A cet effet, il fait valoir que :
– tous les actes signifiés par la société Intrum l'ont été par dépôt en l'étude d'huissier, parce qu'il était retourné vivre en Tunisie de début 2007 à 2010 et n'a été informé des poursuites que lors de leur reprise en 2017, lesquelles s'apparentent à un véritable harcèlement ; qu'il a fait des tentatives de règlement amiable du litige, en vain ;
– aujourd'hui âgé de 64 ans, il est au chômage, perçoit une allocation de retour à l'emploi de 1186 euros par mois et supporte la charge de son épouse et d'un fils de 12 ans, qui présente des problèmes de santé récurrents ; il subit les répercussions sur son état de santé de l'acharnement procédural de la société Intrum ; ses comptes d'épargne auprès du Crédit Mutuel ont été bloqués ; c'est pourquoi il sollicite les plus larges délais de paiement.

Par conclusions du 28 septembre 2021, la société Intrum demande à la cour de :
– confirmer le jugement entrepris en toutes ses dispositions ;
– débouter M. [U] [W] de l'ensemble de ses prétentions ;
– condamner M. [U] [W] au paiement de la somme de 2000 euros au titre de l'article 700 du code de procédure civile ;
– condamner M. [U] [W] en tous les dépens.

L'intimée soutient que :
– M. [U] [W] a délibérément ignoré l'existence de sa dette ; il s'est octroyé des délais de fait de plus de 13 ans et n'a effectué aucun versement significatif depuis le début de la procédure ;
– la prétention de M. [U] [W] tendant à voir « fixer les intérêts à compter de l'arrêt à intervenir » doit être rejetée comme ne reposant sur aucun fondement légal.

MOTIFS

A hauteur d'appel, la saisie-attribution litigieuse, pratiquée le 10 avril 2018, n'est plus contestée.

Sur la demande en délais de paiement

Aux termes de l'article L.211-2 alinéa 1er du code des procédures civiles d'exécution, l'acte de saisie emporte, à concurrence des sommes pour lesquelles elle est pratiquée, attribution immédiate au profit du saisissant de la créance saisie, disponible entre les mains du tiers ainsi que de tous ses accessoires.

L'appelant ne précise pas le fondement de sa demande en délais de paiement.

Cependant, aux termes de l'article 1343-5 alinéas 1 à 4 du code civil :

Le juge peut, compte tenu de la situation du débiteur et en considération des besoins du créancier, reporter ou échelonner, dans la limite de deux années, le paiement des sommes dues.

Par décision spéciale et motivée, il peut ordonner que les sommes correspondant aux échéances reportées porteront intérêt à un taux réduit au moins égal au taux légal ou que les paiements s'imputeront d'abord sur le capital.
Il peut subordonner ces mesures à l'accomplissement par le débiteur d'actes propres à faciliter ou à garantir le paiement de la dette.
La décision du juge suspend les procédures qui auraient été engagées par le créancier.

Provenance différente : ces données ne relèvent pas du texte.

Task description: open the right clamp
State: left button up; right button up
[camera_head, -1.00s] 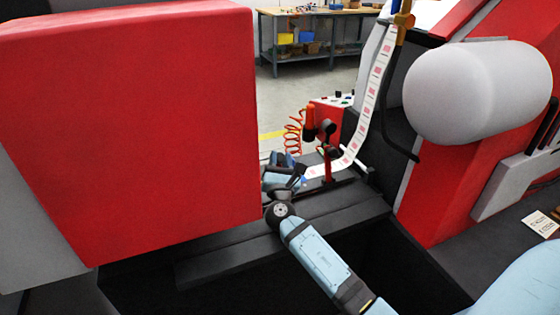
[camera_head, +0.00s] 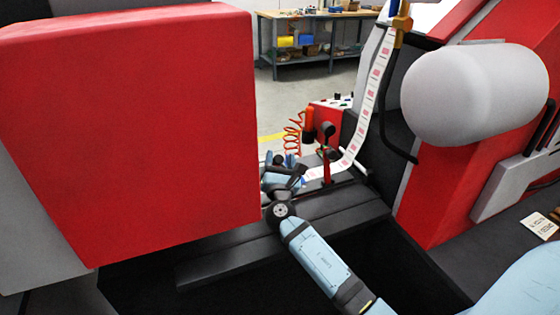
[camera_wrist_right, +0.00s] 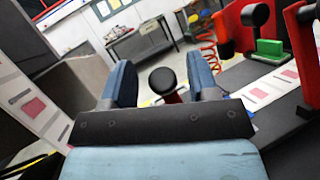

Les majorations d'intérêts ou les pénalités prévues en cas de retard ne sont pas encourues pendant le délai fixé par le juge.

Ces dispositions, en ce qu'elles sont conçues en termes généraux, permettent l'octroi de délais de paiement y compris après la mise en oeuvre d'une mesure d'exécution. Toutefois, elles prévoient seulement que la décision du juge suspend les procédures d'exécution qui auraient été engagées. Cette suspension, qui ne saurait être assimilée à une mainlevée, s'opère nécessairement dans l'état où se trouve la mesure d'exécution au jour de l'octroi des délais.

Ainsi, en matière de saisie-attribution, la suspension ne peut avoir pour effet que de différer le paiement en faisant obstacle à l'attribution matérielle des fonds au créancier dans le mois suivant la mise en place de cette mesure d'exécution, puisqu'en application de l'article L.211-2 du code des procédures civiles d'exécution, l'acte de saisie a déjà emporté attribution juridique des fonds au saisissant.

En conséquence, l'octroi de délais, qui ne permettrait pas de débloquer le compte de M. [U] [W], n'aurait aucun intérêt pour les sommes effectivement saisies pour lesquelles la saisie-attribution litigieuse produit ses effets. Dès lors que la somme saisie suffit à désintéresser le créancier, la demande de délais de paiement est sans objet. Dans le cas contraire, le juge de l'exécution peut statuer sur la demande de délais pour le solde de la créance.

Or d'une part, aucune des parties ne produit le procès-verbal de saisie-attribution du 10 avril 2018, l'intimée se bornant à produire le seul procès-verbal de la première saisie-attribution pratiquée le 4 avril 2018, de sorte que la cour n'est pas en mesure de connaître le montant qui a été effectivement saisi-attribué à la suite de la saisie-attribution litigieuse (du 10 avril 2018) et, par conséquent, le solde de la créance pouvant faire l'objet d'éventuels délais de paiement. D'autre part, c'est à juste titre que le premier juge a relevé l'ancienneté de la créance, qui remonte à plus de quinze ans aujourd'hui, et l'absence de preuve de sa bonne volonté par le débiteur qui n'a procédé à aucun versement depuis le mois d'avril 2018, date de la mesure de saisie-attribution litigieuse, soit depuis quatre ans. La cour ajoute que l'appelant, qui produit des justificatifs anciens (juillet à septembre 2020) d'allocations de retour à l'emploi pour un montant mensuel de 1210,86 euros et de loyers mensuels (de la même époque) de 753 euros acompte sur charges compris, ne démontre pas être en mesure d'apurer sa dette dans un délai de 24 mois, alors qu'il dit assumer la charge de son épouse et d'un enfant de 12 ans.
Dans ces conditions, il y a lieu de confirmer le jugement entrepris en ce qu'il a rejeté la demande en délais de paiement.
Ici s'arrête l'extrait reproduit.